Ausblick: Nervosität bleibt – Was kommt nach dem Datenhagel?

Die Finanzmärkte bleiben gefangen zwischen Hoffen und Bangen. Die eskalierenden Handelskonflikte, insbesondere zwischen den USA und China, sowie die unklare Wirkung der aggressiven Zollpolitik Donald Trumps bleiben der größte Unsicherheitsfaktor. Die gestern veröffentlichten, eher schwachen Konjunkturdaten zum verarbeitenden Gewerbe und den Bauausgaben haben die Sorgenfalten der Anleger vertieft. Die US-Notenbank Fed signalisiert Geduld und Datenabhängigkeit, steht aber vor dem schwierigen Spagat, Inflation und Wachstumsrisiken gleichermaßen im Blick zu behalten.
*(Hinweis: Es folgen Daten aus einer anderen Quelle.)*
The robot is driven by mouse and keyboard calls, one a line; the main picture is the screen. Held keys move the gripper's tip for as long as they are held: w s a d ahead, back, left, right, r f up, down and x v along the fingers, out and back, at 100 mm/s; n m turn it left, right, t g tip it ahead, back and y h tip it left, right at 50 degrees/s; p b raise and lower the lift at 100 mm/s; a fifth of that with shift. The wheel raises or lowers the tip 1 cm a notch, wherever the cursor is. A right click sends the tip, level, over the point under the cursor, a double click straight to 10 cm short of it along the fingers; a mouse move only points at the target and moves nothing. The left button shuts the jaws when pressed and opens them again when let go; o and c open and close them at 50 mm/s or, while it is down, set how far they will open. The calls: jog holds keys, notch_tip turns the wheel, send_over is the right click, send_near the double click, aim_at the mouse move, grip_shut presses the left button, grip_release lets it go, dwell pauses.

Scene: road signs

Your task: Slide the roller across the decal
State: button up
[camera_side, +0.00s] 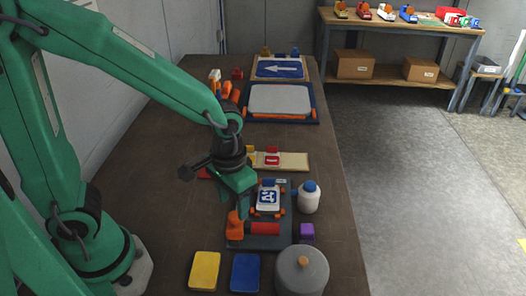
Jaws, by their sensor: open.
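The decal (268,203), white with blue markings, lies on a grey board (275,242) with orange clips around it. What looks like the roller is a red cylinder (263,229) with an orange end part (235,226); it lies on the near part of the board, below the decal in the picture. My green gripper (241,208) is open and points down over the board's left side, just left of the decal and close above the roller's orange part. I cannot tell whether it touches the orange part.
A white bottle with a blue cap (309,198) and a purple block (307,232) stand right of the board. Yellow (205,270) and blue (245,272) pads and a round grey lidded pot (301,272) are at the front. A framed white panel (280,99) lies farther back.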

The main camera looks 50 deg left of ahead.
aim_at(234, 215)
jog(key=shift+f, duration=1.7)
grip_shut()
Die heute und im weiteren Wochenverlauf erwarteten Wirtschaftsdaten, insbesondere vom Arbeitsmarkt, werden entscheidend für die kurzfristige Stimmung sein. Die Reaktionen an den Märkten spiegeln die Verunsicherung wider: Der US-Dollar geriet gestern unter Druck, während als sicher geltende Häfen wie Gold zulegen konnten. Auch die Rohstoffmärkte zeigen sich volatil, wobei Ölpreise nach einer OPEC+ Entscheidung anzogen und Industriemetalle wie Aluminium und Stahl von den Zolldrohungen beeinflusst wurden. Parallel dazu blicken die Märkte auch nach Europa, wo eine Zinssenkung durch die Europäische Zentralbank (EZB) erwartet wird.
Für Anleger bedeutet dies: Die kommenden Tage erfordern starke Nerven und eine genaue Beobachtung der Nachrichtenlage. Die Frage, ob die US-Wirtschaft lediglich eine Verschnaufpause einlegt oder vor einer ernsteren Korrektur steht, bleibt vorerst unbeantwortet.